YOU might have already seen the Government campaign to alert parents andchildren to the increasing problem of obesity.

I like the simplicity of the advertisement and believe it can get the message across. The start has a good point and touches on natural food sources being best. It then shows how fast food has become an increasing worry through our even faster lives.

I recently purchased another book that I’ve wanted to read for some time, the Arnold Schwarzenegger Encyclopedia of Modern Bodybuilding. This touches on everything from nutrition to bodybuilding as an art right through to what made Arnie one of the best bodybuilders around.

It’s a thick book and you could get a good workout from just lifting it. It’s amazing to think even to this day what an effect Arnie has on the bodybuilding world.

This then got me thinking about other training methods that are adopted in the modern era and they are generally old-fashioned techniques that work. Does this mean that old is better?

I happen to say ‘yes’ to this question. Take Arnie, a man with huge belief in his ability but someone who took notice of what the old training methods were. Arnie wasn’t the first Mr Olympia but he was the first to win it seven times.

Like he mentions in this book, he looked at the winners that had beaten him before he won the first Mr Olympia. He recognised what had worked for them and used their exercises and his new customary techniques to develop the best physique ever.

He was brought up on hardcore gyms in a cellar with equipment that was homemade or years old. Developing the nickname the ‘Oak’ didn’t come from brand-new modern equipment.
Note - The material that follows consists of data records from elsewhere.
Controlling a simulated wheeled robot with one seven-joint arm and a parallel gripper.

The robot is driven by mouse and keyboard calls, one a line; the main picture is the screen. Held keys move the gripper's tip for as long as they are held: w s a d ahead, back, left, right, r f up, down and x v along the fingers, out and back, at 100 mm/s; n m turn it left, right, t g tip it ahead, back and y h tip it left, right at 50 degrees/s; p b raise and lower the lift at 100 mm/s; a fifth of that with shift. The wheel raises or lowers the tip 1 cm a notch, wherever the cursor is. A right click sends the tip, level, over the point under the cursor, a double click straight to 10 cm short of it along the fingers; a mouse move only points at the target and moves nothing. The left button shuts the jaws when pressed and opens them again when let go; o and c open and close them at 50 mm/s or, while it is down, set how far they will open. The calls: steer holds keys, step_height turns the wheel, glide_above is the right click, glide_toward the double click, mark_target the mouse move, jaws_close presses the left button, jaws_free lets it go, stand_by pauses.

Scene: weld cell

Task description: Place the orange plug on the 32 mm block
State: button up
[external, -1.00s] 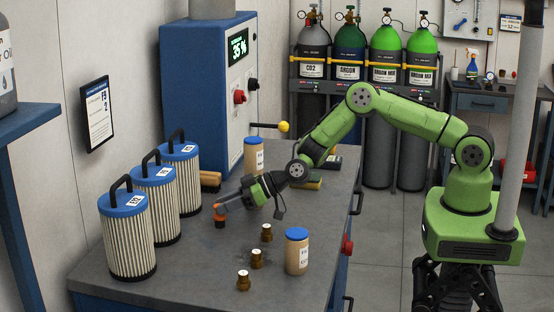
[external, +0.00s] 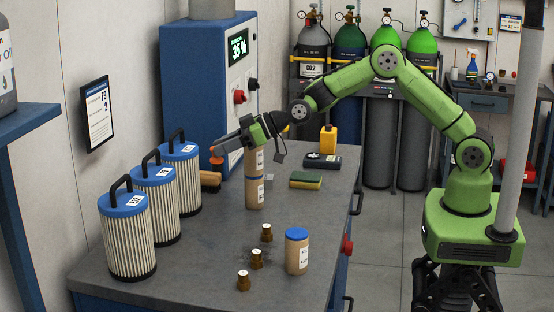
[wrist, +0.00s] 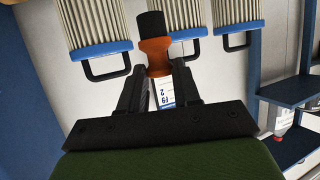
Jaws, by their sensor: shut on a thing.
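The orange plug (wrist: 155,57), orange with a black end, is held between the fingertips of my gripper (wrist: 158,76) in the wrist view. In the external view my gripper (external: 224,147) is raised above the bench, with the plug (external: 217,157) at its tip, left of the cardboard canisters. My gripper is shut on the plug. A small grey block (external: 269,177) sits on the bench beside the canisters; I cannot read its size, so I cannot tell whether it is the 32 mm block.
Tall filters (external: 127,240) stand along the bench's left side. Cardboard canisters (external: 254,195), brown bottles (external: 257,258), a sponge (external: 306,181) and a yellow container (external: 328,139) also stand or lie on the bench (external: 205,255). The blue cabinet (external: 200,95) rises behind.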

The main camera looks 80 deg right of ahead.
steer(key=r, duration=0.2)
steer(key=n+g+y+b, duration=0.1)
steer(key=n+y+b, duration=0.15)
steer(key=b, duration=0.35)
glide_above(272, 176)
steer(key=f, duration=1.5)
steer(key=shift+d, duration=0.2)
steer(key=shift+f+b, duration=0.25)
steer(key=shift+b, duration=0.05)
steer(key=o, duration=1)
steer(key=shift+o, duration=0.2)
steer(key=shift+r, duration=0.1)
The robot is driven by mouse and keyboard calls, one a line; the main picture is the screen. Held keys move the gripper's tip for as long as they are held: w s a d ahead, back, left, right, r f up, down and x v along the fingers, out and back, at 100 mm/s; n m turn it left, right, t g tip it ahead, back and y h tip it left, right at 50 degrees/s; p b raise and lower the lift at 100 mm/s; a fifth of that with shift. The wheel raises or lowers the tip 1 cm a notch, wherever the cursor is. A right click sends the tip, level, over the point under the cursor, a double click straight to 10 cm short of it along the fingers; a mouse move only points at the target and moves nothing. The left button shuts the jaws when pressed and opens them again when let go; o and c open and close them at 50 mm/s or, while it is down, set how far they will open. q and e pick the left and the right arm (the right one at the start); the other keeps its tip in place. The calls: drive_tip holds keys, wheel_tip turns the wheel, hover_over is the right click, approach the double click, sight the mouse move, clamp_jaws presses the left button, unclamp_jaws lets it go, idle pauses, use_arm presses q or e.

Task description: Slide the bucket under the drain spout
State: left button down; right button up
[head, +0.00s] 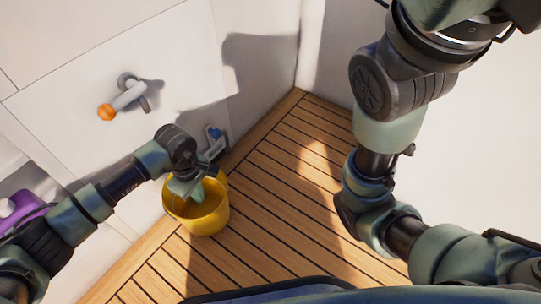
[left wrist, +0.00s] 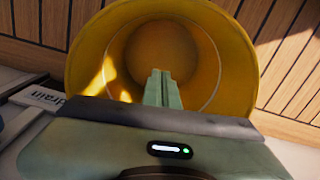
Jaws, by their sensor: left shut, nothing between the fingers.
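The yellow bucket (head: 212,222) stands upright on the slatted wooden floor, close to the wall. Its open mouth (left wrist: 84,60) fills the upper part of the left wrist view. My left gripper (head: 196,195) is shut with nothing between its fingers. The fingers (left wrist: 163,88) point down into the bucket's mouth; I cannot tell whether they touch its wall. A grey fitting with a blue part, apparently the drain spout (head: 214,137), sits low on the wall just behind the bucket. My right gripper is out of view.
A wall valve with an orange end (head: 107,112) sticks out above and left of the bucket. A purple object (head: 22,208) lies at the far left. The wooden floor (head: 290,190) right of the bucket is clear. My right arm hangs over the right side.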

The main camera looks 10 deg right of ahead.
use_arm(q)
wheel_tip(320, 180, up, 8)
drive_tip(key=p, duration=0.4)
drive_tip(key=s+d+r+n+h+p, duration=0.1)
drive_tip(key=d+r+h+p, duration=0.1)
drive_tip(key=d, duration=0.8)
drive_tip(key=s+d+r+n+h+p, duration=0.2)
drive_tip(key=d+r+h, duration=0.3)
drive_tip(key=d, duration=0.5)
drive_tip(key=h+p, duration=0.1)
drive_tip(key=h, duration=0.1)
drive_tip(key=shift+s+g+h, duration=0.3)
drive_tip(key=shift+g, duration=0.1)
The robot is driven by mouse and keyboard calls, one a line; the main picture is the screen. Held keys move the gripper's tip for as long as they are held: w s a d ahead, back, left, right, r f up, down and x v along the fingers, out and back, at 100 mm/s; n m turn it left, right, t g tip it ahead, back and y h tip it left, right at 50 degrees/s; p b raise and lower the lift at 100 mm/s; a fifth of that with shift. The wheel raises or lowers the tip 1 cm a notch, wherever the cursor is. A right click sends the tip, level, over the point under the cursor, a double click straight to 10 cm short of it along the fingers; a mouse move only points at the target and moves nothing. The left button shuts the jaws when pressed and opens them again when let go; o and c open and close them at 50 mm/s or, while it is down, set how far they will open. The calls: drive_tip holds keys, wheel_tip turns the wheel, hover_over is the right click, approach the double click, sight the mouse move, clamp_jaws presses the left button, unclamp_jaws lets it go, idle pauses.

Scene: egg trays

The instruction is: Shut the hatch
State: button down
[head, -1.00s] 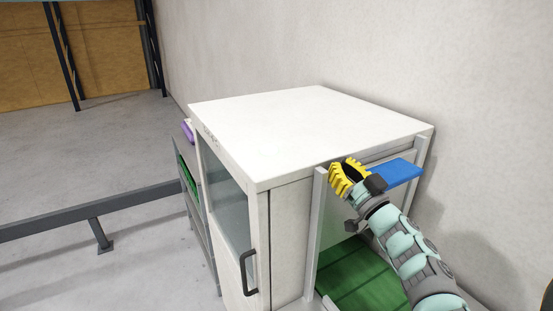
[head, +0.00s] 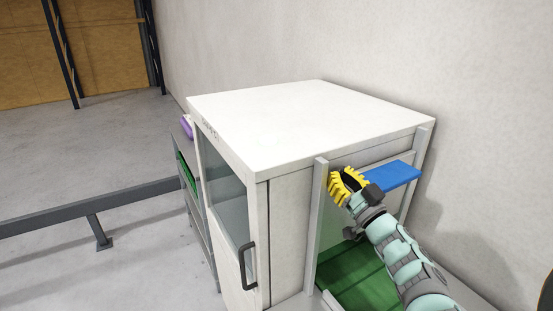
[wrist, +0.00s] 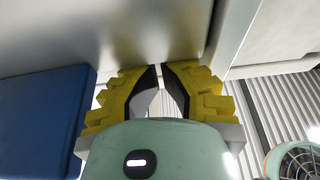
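The hatch is a pale panel (head: 405,158) between two upright rails on the right side of the white cabinet. A flat blue handle (head: 393,178) sticks out from it. The opening below shows a green surface, so the hatch is partly raised. My gripper (head: 345,185) is at the left of the handle, close to the panel. In the wrist view, my gripper's yellow fingers (wrist: 160,68) have their tips almost together with nothing seen between them. The blue handle (wrist: 40,120) is at the left there, beside the fingers. Whether the fingers touch the panel cannot be told.
The white cabinet (head: 310,120) has a glass front door with a dark handle (head: 247,268). The green surface (head: 355,275) runs out below the hatch. A plain wall stands behind, close on the right. A grey rail (head: 90,210) crosses the floor at left.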

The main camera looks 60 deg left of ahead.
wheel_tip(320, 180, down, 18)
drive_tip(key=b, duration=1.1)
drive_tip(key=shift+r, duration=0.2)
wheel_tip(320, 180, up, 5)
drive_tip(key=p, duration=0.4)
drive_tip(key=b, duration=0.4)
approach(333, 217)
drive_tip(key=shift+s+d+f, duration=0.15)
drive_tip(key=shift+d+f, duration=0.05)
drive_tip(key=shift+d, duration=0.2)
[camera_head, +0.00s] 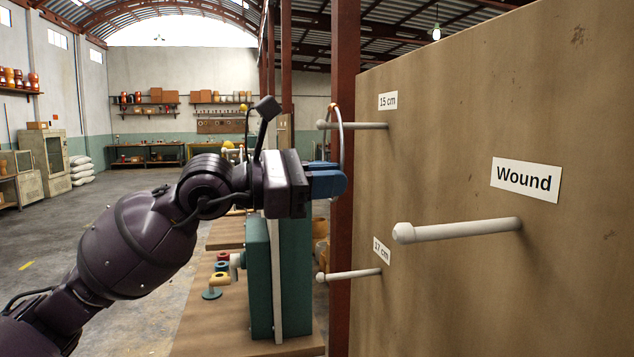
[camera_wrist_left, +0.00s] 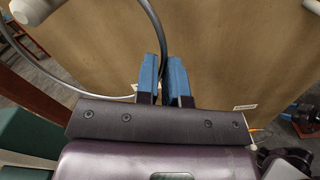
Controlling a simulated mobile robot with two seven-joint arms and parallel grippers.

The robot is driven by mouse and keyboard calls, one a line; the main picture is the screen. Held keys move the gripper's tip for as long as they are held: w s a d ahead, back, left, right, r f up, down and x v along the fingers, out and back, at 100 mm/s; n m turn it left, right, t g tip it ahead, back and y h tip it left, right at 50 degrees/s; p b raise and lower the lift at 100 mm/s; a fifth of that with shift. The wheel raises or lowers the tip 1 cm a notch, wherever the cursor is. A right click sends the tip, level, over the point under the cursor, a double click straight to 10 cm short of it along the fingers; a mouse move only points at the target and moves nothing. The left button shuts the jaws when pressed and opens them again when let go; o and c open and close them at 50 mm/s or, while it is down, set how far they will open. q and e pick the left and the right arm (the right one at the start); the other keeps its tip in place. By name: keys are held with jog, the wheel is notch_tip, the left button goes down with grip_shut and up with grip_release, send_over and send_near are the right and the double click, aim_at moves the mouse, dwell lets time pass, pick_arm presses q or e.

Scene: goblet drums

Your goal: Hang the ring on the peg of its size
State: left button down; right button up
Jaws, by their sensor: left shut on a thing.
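My left gripper (camera_head: 334,181) has its blue fingers shut on a thin grey metal ring (camera_head: 342,140), which stands up from them before the board. In the left wrist view the ring (camera_wrist_left: 78,88) curves left from the gripper (camera_wrist_left: 166,75); part lies outside the picture. In the head view the ring crosses the upper peg (camera_head: 365,126), under the "15 cm" label (camera_head: 388,101); I cannot tell whether it is around it. A lower peg (camera_head: 352,275) is by the "17 cm" label (camera_head: 381,251). A nearer peg (camera_head: 460,230) is under the "Wound" label (camera_head: 526,179).
The brown board (camera_head: 590,270) fills the right side. A red-brown post (camera_head: 345,60) stands at its far edge. A teal-sided stand (camera_head: 259,280) is below my left gripper on a wooden bench (camera_head: 205,330). Open floor lies to the left.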

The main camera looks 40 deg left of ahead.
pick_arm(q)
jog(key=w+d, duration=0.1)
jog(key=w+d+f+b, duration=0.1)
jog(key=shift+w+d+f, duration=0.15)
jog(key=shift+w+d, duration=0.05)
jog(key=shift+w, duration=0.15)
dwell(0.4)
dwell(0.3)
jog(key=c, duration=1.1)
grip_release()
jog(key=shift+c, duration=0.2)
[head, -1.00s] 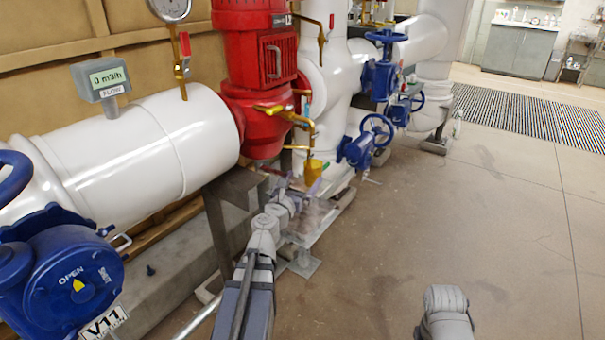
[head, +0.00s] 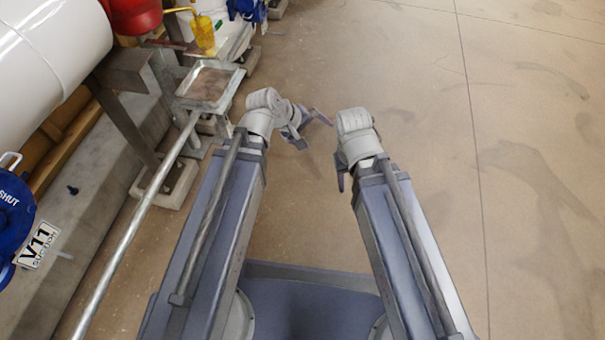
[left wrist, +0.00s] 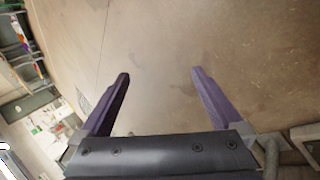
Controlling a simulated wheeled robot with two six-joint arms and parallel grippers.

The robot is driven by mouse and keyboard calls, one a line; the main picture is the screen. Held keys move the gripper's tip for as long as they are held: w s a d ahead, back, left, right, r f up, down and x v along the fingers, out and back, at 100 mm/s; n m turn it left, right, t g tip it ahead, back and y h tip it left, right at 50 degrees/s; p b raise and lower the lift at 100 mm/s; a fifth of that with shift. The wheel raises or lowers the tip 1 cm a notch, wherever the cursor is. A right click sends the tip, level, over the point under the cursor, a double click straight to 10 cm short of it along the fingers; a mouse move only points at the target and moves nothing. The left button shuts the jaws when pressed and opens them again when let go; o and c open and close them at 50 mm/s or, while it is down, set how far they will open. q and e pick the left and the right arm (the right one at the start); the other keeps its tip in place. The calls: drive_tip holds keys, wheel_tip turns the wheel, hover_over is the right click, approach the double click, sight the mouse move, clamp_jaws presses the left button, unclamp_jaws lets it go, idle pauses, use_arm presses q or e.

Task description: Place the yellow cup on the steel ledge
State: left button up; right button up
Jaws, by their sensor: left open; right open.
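The yellow cup (head: 203,35) is at the top left of the head view, by a thin yellow spout. My left gripper (head: 312,132) is open, in front of and right of the tray, apart from both. In the left wrist view its fingers (left wrist: 160,78) are spread and empty over bare floor. My right gripper (head: 341,178) is open, lower and further right, largely hidden behind its wrist.
A long steel pole (head: 130,225) slants from the tray toward the lower left. A grey steel support (head: 125,75) stands left of the tray, near a white pipe (head: 50,45) and red pump (head: 135,12). A blue valve (head: 15,215) is far left. The floor on the right is clear.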

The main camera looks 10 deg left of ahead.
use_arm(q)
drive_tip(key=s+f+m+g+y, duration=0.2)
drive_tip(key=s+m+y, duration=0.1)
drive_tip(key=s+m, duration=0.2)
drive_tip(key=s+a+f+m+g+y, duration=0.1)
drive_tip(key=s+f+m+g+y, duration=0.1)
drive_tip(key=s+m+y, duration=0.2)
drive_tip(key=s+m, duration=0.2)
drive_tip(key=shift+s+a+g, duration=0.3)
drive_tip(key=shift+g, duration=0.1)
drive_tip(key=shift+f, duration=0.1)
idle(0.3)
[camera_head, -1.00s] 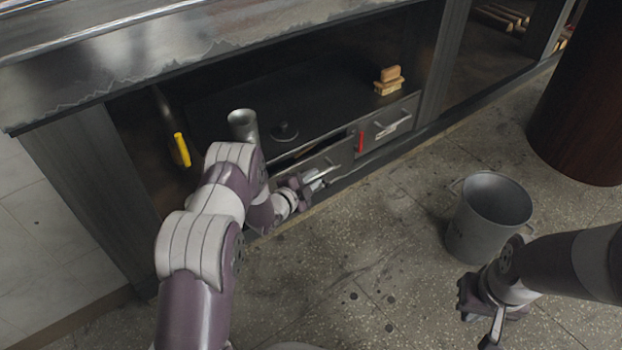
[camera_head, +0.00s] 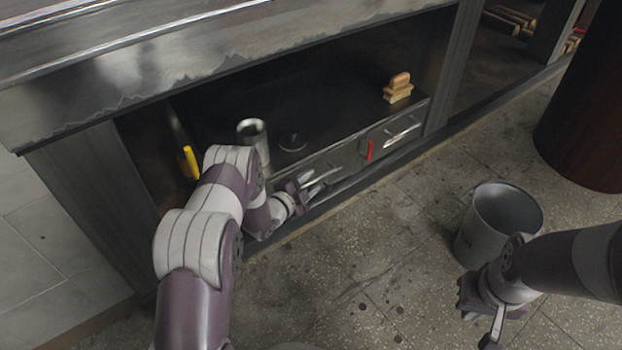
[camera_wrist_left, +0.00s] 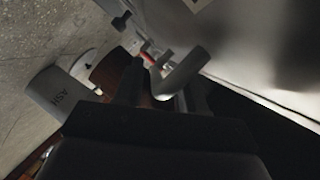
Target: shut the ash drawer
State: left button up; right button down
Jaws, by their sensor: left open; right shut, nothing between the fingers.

The physique was developed from power-lifting-type equipment that would look unconventional but would create power and strength like no other bodybuilder.

I’m not just saying ‘yes’ because of what Arnold Schwarzenegger believed in but I honestly believe that, in whatever way you train, old is better.

Let’s take Mixed Martial Arts; it is renowned for serious conditioning and most of the techniques derived are from exercise developed well before Ultimate Fighting Championship was well known. Look at Sean Sherk and API (Athletic Performance Inc) who train him and other UFC fighters. They call their training ‘caveman training’, generally because climbing ropes, hitting tyres, bear crawling, running up hills and slamming punch bags on the floor are old-fashioned techniques developed not necessarily back in the caveman era but from decades and centuries ago.

You don’t see them with a hula hoop or on a pole – believe me that’s what some people call a workout. Instead they intensely work their bodies to the point where they can get into the octagon and withstand the onslaught of the other fighter.

I happened to stumble across a really bad example of ‘new’ training when I was flicking through the Sky channels the other night. Here were two women demonstrating what looked like a saddle, but it looked more like one of these rodeo things you get at an amusement park without the head. Anyway, one sat on it and picked up a pair of dumbbells while this saddle thing started moving side to side and up and down. The woman said you don’t need to do any work, as the machine will do it for you.

I haven’t laughed as much since watching Airplane all those years ago. These two women talked mostly about how their friend bought one and she looked amazing. So where was this friend?

You could spend £400 on this equipment or you could go running, which costs you nothing. Again running is considered the best of all conditioning exercises, plus running goes back to the beginning of time, nothing older-fashioned than that. Just to prove I’m not being sexist, there happened to be two men on another channel advertising the saddle thing. They were actually worse at describing its benefits.

Going back to Arnold Schwarzenegger. He is a man I’ve admired for years, more so because I base my training heavily on weights.

As I was flicking through the exercise pages it was clear that Arnold never complicated his training. The system was maybe different but the exercises were ones we all know and use now.

I guess old is sometimes better – and when you consider what can be achieved, then why consider new?